⟨

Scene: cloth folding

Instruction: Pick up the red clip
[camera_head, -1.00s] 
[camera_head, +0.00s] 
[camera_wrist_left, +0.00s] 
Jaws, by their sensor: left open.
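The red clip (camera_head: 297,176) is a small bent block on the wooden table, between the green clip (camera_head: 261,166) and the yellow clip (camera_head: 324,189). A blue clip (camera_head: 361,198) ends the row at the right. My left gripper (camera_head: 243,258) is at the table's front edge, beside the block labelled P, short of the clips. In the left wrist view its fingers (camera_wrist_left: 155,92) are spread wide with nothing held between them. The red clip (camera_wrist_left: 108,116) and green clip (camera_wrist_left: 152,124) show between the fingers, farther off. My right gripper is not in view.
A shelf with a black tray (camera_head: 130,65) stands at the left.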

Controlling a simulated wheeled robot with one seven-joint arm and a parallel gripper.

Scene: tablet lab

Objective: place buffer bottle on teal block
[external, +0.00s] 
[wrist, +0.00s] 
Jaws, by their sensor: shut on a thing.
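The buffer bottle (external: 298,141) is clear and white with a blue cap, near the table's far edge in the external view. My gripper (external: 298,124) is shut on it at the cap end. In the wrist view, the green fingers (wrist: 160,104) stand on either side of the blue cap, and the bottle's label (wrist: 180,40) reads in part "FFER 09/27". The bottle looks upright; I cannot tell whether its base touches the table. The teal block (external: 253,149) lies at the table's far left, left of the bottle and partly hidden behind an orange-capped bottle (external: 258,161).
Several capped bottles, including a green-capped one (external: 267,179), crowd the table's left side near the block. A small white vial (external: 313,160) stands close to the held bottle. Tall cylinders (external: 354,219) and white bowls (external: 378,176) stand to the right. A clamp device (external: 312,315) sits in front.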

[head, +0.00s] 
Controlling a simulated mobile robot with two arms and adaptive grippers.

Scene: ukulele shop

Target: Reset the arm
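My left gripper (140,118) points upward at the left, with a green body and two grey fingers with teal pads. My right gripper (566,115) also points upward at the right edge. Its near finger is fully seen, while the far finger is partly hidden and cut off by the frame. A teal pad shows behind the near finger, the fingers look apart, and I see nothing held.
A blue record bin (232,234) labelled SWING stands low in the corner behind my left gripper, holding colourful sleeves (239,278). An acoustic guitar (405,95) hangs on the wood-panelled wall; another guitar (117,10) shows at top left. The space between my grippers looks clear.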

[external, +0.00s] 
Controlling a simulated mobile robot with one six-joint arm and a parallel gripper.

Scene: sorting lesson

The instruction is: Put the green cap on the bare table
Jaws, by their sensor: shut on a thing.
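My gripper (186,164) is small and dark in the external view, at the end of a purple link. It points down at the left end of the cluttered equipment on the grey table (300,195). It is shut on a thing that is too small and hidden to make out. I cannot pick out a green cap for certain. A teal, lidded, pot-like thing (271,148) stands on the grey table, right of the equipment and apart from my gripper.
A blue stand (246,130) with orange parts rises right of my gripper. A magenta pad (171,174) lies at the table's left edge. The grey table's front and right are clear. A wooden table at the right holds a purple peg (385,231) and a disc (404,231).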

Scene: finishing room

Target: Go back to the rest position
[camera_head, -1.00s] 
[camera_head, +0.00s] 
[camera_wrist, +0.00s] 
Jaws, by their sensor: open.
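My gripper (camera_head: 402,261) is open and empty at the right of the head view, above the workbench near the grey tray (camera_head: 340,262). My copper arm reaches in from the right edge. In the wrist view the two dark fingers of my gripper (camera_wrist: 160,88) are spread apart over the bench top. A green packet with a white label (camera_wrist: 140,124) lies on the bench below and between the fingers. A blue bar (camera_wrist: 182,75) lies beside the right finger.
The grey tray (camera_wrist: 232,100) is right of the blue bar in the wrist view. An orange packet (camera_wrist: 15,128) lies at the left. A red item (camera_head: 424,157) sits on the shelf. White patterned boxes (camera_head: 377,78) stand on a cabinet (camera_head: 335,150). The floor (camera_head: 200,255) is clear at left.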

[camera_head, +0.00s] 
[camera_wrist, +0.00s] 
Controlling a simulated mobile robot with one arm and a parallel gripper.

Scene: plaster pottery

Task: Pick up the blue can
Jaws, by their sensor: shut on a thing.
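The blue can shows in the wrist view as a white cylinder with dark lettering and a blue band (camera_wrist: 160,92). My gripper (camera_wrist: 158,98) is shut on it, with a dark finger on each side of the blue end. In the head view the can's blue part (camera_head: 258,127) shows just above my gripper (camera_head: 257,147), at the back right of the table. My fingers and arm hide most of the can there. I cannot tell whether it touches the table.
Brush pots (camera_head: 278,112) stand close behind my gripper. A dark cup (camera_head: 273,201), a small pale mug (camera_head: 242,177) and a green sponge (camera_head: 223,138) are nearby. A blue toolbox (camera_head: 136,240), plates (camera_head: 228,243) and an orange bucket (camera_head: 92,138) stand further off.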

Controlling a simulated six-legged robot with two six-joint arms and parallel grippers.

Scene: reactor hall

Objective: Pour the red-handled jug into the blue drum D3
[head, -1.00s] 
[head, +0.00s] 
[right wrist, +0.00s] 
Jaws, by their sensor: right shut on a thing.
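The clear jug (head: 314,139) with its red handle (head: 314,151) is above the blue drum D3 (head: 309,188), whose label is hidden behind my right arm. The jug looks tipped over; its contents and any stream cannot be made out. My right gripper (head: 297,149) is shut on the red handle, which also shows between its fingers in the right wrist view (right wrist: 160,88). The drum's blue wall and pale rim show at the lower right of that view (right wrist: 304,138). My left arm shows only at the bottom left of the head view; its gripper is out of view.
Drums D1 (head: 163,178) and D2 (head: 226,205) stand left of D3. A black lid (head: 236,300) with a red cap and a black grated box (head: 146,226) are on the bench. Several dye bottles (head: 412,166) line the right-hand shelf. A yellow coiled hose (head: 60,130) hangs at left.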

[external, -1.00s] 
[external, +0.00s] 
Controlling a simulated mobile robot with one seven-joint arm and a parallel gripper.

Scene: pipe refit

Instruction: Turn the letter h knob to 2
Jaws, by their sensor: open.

⟩

**EXERCISE DETAILS**. Set down, exactly and alone, the run of lines from the line that has "Instruction: Pick up the red clip" to the line that has "Scene: ukulele shop".

**SOLUTION FOR THIS PROBLEM**.
Instruction: Pick up the red clip
[camera_head, -1.00s] 
[camera_head, +0.00s] 
[camera_wrist_left, +0.00s] 
Jaws, by their sensor: left open.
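The red clip (camera_head: 297,176) is a small bent block on the wooden table, between the green clip (camera_head: 261,166) and the yellow clip (camera_head: 324,189). A blue clip (camera_head: 361,198) ends the row at the right. My left gripper (camera_head: 243,258) is at the table's front edge, beside the block labelled P, short of the clips. In the left wrist view its fingers (camera_wrist_left: 155,92) are spread wide with nothing held between them. The red clip (camera_wrist_left: 108,116) and green clip (camera_wrist_left: 152,124) show between the fingers, farther off. My right gripper is not in view.
A shelf with a black tray (camera_head: 130,65) stands at the left.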

Controlling a simulated wheeled robot with one seven-joint arm and a parallel gripper.

Scene: tablet lab

Objective: place buffer bottle on teal block
[external, +0.00s] 
[wrist, +0.00s] 
Jaws, by their sensor: shut on a thing.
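The buffer bottle (external: 298,141) is clear and white with a blue cap, near the table's far edge in the external view. My gripper (external: 298,124) is shut on it at the cap end. In the wrist view, the green fingers (wrist: 160,104) stand on either side of the blue cap, and the bottle's label (wrist: 180,40) reads in part "FFER 09/27". The bottle looks upright; I cannot tell whether its base touches the table. The teal block (external: 253,149) lies at the table's far left, left of the bottle and partly hidden behind an orange-capped bottle (external: 258,161).
Several capped bottles, including a green-capped one (external: 267,179), crowd the table's left side near the block. A small white vial (external: 313,160) stands close to the held bottle. Tall cylinders (external: 354,219) and white bowls (external: 378,176) stand to the right. A clamp device (external: 312,315) sits in front.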

[head, +0.00s] 
Controlling a simulated mobile robot with two arms and adaptive grippers.

Scene: ukulele shop

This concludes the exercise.